'''

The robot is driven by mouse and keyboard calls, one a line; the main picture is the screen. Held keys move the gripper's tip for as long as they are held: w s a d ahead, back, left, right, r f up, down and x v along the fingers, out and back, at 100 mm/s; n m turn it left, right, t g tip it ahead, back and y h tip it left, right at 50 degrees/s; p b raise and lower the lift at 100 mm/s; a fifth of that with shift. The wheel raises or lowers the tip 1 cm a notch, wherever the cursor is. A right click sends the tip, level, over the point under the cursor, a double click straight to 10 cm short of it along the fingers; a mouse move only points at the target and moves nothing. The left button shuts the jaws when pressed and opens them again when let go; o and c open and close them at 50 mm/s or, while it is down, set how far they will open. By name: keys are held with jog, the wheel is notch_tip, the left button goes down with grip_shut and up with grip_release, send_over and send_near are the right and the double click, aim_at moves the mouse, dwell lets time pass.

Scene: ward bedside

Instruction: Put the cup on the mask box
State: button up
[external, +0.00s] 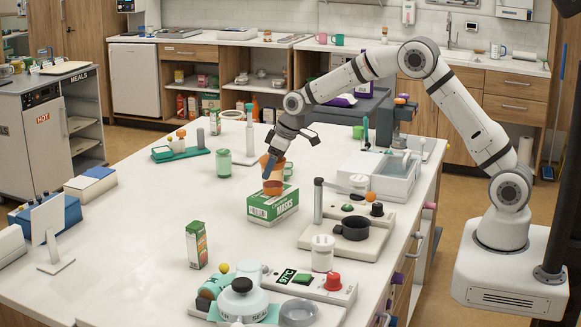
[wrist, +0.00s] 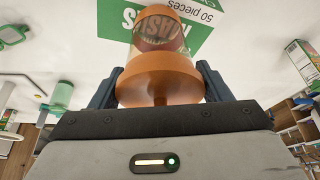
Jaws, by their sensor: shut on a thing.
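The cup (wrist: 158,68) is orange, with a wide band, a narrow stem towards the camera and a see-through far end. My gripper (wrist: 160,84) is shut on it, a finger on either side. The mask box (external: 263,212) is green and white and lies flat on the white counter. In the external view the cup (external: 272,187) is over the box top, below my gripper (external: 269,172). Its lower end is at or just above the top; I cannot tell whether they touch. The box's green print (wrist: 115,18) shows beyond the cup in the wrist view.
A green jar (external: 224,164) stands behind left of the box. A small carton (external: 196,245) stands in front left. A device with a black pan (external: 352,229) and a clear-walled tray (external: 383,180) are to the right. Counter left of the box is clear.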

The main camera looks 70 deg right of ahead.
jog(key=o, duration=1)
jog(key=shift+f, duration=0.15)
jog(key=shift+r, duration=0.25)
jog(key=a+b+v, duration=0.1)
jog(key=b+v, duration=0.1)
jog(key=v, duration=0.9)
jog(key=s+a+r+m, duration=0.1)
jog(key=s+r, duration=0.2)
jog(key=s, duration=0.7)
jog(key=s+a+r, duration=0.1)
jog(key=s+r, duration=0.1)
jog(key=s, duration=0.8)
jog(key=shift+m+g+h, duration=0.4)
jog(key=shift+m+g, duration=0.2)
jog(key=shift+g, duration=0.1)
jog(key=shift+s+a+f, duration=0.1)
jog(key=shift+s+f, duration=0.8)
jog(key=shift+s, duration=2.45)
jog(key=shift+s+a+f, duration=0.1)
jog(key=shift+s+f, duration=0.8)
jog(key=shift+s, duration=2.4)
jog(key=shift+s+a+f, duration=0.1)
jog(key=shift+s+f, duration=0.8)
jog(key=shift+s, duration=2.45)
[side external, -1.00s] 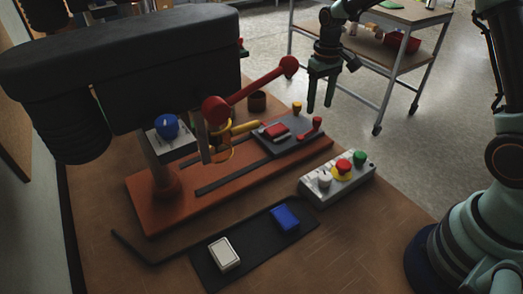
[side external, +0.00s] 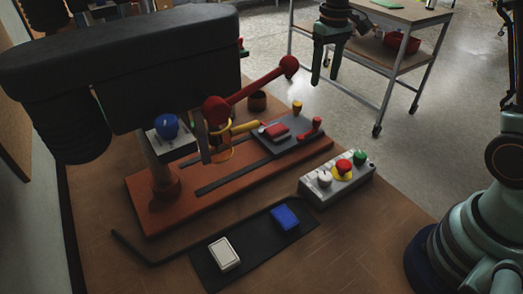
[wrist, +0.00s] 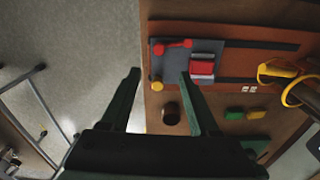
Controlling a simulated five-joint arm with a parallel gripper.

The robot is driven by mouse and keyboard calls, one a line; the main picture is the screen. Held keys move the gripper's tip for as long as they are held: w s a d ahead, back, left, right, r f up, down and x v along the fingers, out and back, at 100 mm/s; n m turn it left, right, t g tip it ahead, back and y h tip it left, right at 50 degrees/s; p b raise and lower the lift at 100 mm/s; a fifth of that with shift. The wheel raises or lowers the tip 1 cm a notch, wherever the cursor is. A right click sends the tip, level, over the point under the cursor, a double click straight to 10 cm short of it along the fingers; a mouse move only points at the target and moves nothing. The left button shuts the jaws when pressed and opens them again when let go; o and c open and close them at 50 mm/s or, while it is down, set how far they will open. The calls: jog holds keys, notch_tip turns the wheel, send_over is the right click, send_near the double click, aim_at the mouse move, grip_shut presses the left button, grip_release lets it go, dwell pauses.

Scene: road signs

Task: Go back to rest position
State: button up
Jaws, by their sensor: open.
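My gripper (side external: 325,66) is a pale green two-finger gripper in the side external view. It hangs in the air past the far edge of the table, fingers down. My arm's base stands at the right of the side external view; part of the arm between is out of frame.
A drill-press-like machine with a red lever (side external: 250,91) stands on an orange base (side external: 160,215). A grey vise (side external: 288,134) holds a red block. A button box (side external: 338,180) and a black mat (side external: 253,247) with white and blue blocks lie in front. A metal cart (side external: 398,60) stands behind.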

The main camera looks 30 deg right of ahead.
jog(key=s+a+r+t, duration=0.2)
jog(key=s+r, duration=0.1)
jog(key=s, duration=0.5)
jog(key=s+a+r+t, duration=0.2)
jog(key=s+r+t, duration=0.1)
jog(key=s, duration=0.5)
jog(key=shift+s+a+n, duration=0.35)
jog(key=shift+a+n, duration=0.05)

'''
'''

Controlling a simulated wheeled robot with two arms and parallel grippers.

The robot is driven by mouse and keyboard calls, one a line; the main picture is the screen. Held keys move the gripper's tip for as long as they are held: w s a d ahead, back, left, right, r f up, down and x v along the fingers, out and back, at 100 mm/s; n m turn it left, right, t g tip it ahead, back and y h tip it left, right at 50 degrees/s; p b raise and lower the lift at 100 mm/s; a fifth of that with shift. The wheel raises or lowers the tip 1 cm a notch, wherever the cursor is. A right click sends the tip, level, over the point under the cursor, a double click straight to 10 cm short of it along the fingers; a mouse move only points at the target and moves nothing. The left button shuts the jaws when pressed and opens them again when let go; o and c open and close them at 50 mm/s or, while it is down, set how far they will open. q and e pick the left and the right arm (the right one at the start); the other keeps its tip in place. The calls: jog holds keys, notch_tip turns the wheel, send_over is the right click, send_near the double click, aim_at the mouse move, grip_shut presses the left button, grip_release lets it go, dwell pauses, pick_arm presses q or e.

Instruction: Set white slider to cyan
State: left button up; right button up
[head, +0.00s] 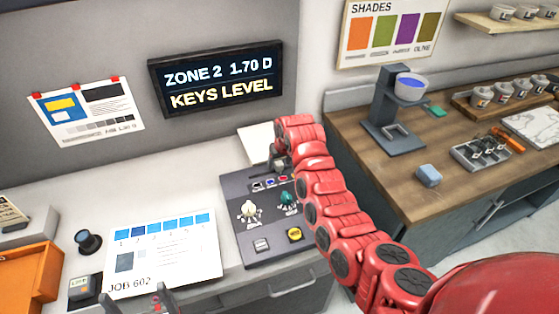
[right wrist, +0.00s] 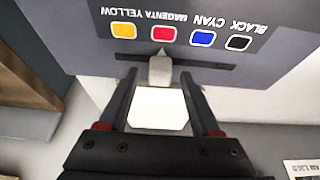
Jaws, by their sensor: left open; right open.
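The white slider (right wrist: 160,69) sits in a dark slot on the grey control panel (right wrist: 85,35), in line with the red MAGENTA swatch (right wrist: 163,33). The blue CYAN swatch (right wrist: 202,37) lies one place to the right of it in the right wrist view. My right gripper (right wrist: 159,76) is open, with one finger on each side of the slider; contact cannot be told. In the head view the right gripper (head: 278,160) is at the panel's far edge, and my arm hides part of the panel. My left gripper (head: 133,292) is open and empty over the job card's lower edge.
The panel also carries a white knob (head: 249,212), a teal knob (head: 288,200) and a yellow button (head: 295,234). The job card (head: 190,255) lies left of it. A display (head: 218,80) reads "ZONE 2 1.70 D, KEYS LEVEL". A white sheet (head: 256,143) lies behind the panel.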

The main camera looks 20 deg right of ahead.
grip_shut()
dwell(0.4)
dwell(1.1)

'''

> **Goal of the exercise**: Show the lines from the data above that contain the string "parallel".

> **Written response**:
Controlling a simulated five-joint arm with a parallel gripper.
Controlling a simulated wheeled robot with two arms and parallel grippers.

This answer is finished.